> **DESCRIPTION OF THE TASK**: Write out the entire listing below exactly as it appears, minus any pictures.

> **DATA BLOCK**:
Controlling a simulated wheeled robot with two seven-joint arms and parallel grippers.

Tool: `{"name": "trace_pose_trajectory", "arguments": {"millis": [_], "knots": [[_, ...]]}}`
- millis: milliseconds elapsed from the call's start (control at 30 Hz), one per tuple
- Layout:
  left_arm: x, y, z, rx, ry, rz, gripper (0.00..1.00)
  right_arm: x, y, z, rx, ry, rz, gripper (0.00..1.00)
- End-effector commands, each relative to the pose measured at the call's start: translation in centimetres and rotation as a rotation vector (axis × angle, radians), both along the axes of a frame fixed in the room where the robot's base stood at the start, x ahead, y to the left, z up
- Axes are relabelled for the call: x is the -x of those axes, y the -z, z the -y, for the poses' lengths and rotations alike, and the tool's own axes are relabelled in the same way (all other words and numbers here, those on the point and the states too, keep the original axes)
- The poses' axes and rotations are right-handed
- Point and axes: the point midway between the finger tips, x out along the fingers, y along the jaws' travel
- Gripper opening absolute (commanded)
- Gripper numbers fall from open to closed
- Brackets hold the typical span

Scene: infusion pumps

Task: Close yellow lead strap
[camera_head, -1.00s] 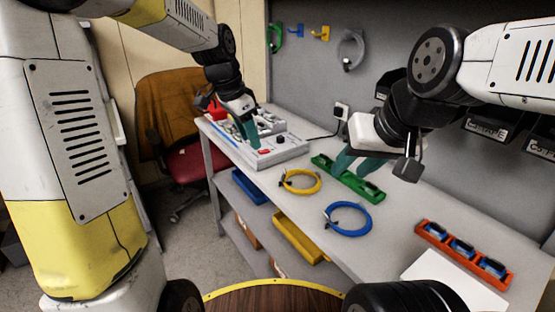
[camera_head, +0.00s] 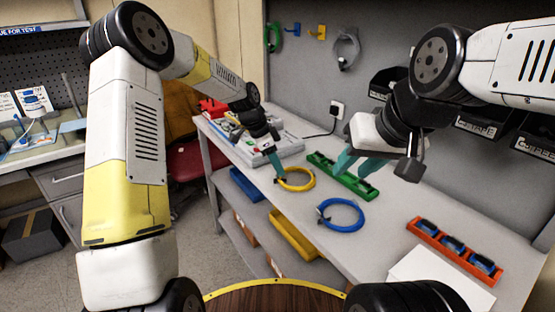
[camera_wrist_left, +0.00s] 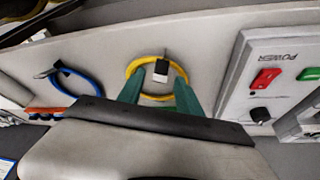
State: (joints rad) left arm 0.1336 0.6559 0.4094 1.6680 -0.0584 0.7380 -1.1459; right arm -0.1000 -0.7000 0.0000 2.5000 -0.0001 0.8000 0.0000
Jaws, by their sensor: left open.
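The yellow lead (camera_head: 309,184) lies coiled on the table. In the left wrist view the yellow lead (camera_wrist_left: 136,68) has a strap (camera_wrist_left: 162,70) with a pale face and a dark end at its edge. My left gripper (camera_head: 277,170) is open at the near left side of the yellow coil. In the left wrist view its teal fingers (camera_wrist_left: 157,92) stand apart on either side of the strap, and I see nothing gripped between them. My right gripper (camera_head: 354,163) hangs over the green tray; whether its teal fingers are open or shut is unclear.
A blue lead (camera_head: 359,222) lies coiled at the front. A green tray (camera_head: 322,165) is behind the coils and an orange tray (camera_head: 418,231) is at right. The control box (camera_head: 290,146) with its power switch stands left of the yellow lead. Bare table lies between the blue coil and orange tray.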

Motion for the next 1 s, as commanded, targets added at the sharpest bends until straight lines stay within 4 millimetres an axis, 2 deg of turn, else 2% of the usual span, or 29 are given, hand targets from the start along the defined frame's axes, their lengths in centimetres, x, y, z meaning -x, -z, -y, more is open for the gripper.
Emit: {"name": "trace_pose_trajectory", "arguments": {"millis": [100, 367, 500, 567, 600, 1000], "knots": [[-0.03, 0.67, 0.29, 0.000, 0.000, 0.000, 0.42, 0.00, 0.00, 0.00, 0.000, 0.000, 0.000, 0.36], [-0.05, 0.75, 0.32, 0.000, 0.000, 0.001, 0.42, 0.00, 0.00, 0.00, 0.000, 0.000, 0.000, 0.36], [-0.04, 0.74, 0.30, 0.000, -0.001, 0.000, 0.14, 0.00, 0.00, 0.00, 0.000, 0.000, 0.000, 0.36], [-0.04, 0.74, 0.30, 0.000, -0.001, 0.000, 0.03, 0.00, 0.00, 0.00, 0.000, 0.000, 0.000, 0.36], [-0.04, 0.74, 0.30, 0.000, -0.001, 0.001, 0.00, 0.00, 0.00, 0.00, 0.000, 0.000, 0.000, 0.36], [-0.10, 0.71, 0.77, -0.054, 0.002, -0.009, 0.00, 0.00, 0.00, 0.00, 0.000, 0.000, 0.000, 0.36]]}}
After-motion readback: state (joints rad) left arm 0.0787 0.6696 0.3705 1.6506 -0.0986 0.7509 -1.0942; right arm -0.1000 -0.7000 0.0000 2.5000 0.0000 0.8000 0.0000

> **RESULT**:
Controlling a simulated wheeled robot with two seven-joint arms and parallel grippers.

Tool: `{"name": "trace_pose_trajectory", "arguments": {"millis": [_], "knots": [[_, ...]]}}`
- millis: milliseconds elapsed from the call's start (control at 30 Hz), one per tuple
- Layout:
  left_arm: x, y, z, rx, ry, rz, gripper (0.00..1.00)
  right_arm: x, y, z, rx, ry, rz, gripper (0.00..1.00)
- End-effector commands, each relative to the pose measured at the call's start: translation in centimetres and rotation as a rotation vector (axis × angle, radians), both along the axes of a frame fixed in the room where the robot's base stood at the start, x ahead, y to the left, z up
- Axes are relabelled for the call: x is the -x of those axes, y the -z, z the -y, for the poses' lengths and rotations alike, and the tool's own axes are relabelled in the same way (all other words and numbers here, those on the point and the states too, keep the original axes)
- The poses' axes and rotations are right-handed
- Point and axes: the point midway between the finger tips, x out along the fingers, y along the jaws' travel
- Gripper opening absolute (commanded)
- Gripper numbers fall from open to closed
- Brackets hold the typical span

Scene: infusion pumps

Task: Close yellow lead strap
[camera_head, -1.00s] 
[camera_head, +0.00s] 
[camera_wrist_left, +0.00s] 
State: (joints rad) left arm 0.1336 0.6559 0.4094 1.6680 -0.0584 0.7380 -1.1459; right arm -0.1000 -0.7000 0.0000 2.5000 -0.0001 0.8000 0.0000
Jaws, by their sensor: left open.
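The yellow lead (camera_head: 309,184) lies coiled on the table. In the left wrist view the yellow lead (camera_wrist_left: 136,68) has a strap (camera_wrist_left: 162,70) with a pale face and a dark end at its edge. My left gripper (camera_head: 277,170) is open at the near left side of the yellow coil. In the left wrist view its teal fingers (camera_wrist_left: 157,92) stand apart on either side of the strap, and I see nothing gripped between them. My right gripper (camera_head: 354,163) hangs over the green tray; whether its teal fingers are open or shut is unclear.
A blue lead (camera_head: 359,222) lies coiled at the front. A green tray (camera_head: 322,165) is behind the coils and an orange tray (camera_head: 418,231) is at right. The control box (camera_head: 290,146) with its power switch stands left of the yellow lead. Bare table lies between the blue coil and orange tray.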

Motion for the next 1 s, as commanded, targets added at the sharpest bends until straight lines stay within 4 millimetres an axis, 2 deg of turn, else 2% of the usual span, or 29 are given, hand targets from the start along the defined frame's axes, their lengths in centimetres, x, y, z meaning -x, -z, -y, more is open for the gripper.
Emit: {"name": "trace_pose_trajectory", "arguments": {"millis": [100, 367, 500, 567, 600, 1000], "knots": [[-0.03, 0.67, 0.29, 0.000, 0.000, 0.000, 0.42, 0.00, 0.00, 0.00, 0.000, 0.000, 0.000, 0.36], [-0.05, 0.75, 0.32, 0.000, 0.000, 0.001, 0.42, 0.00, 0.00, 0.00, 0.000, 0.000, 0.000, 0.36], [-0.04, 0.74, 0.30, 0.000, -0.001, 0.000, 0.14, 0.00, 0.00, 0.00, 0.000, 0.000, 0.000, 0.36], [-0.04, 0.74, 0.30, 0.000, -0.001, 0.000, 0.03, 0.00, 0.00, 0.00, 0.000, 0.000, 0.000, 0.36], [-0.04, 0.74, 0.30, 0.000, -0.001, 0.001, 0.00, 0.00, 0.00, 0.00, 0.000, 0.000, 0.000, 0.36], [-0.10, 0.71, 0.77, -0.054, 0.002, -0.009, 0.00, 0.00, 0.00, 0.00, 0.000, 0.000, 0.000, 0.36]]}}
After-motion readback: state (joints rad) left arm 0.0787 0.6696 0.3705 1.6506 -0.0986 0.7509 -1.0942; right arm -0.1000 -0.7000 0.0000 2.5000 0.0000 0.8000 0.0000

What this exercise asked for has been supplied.